REQUIREMENT :: Print the line containing "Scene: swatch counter" and each line after it through the end, please, with nothing added.

DATA BLOCK ::
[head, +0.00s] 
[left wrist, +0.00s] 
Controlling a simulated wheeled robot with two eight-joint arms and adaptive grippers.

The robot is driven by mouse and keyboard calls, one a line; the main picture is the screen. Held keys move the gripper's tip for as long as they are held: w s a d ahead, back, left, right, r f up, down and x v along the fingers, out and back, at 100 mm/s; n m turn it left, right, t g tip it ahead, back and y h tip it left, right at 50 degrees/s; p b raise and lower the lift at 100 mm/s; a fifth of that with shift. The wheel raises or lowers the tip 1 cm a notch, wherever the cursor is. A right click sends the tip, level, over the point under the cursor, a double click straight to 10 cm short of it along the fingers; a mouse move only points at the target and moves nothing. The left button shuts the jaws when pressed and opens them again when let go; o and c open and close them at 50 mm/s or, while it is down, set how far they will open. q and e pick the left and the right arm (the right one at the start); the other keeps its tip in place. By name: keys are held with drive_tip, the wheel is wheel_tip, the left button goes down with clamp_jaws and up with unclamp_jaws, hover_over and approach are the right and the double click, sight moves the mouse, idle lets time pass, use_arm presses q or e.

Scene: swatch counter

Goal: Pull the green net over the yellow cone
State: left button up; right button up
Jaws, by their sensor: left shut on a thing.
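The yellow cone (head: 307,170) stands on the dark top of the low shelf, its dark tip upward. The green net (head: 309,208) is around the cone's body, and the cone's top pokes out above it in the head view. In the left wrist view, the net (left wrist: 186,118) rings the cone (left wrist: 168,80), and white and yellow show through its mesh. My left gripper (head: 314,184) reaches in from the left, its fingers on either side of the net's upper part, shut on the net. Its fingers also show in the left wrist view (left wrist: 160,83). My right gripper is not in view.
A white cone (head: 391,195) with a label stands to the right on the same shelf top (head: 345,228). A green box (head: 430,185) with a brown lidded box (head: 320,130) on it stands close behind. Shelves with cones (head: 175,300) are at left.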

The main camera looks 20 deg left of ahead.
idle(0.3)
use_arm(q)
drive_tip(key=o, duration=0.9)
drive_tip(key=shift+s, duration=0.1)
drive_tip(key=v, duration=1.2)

SOLUTION BELOW ::
Scene: swatch counter

Goal: Pull the green net over the yellow cone
State: left button up; right button up
Jaws, by their sensor: left shut on a thing.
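The yellow cone (head: 307,170) stands on the dark top of the low shelf, its dark tip upward. The green net (head: 309,208) is around the cone's body, and the cone's top pokes out above it in the head view. In the left wrist view, the net (left wrist: 186,118) rings the cone (left wrist: 168,80), and white and yellow show through its mesh. My left gripper (head: 314,184) reaches in from the left, its fingers on either side of the net's upper part, shut on the net. Its fingers also show in the left wrist view (left wrist: 160,83). My right gripper is not in view.
A white cone (head: 391,195) with a label stands to the right on the same shelf top (head: 345,228). A green box (head: 430,185) with a brown lidded box (head: 320,130) on it stands close behind. Shelves with cones (head: 175,300) are at left.

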The main camera looks 20 deg left of ahead.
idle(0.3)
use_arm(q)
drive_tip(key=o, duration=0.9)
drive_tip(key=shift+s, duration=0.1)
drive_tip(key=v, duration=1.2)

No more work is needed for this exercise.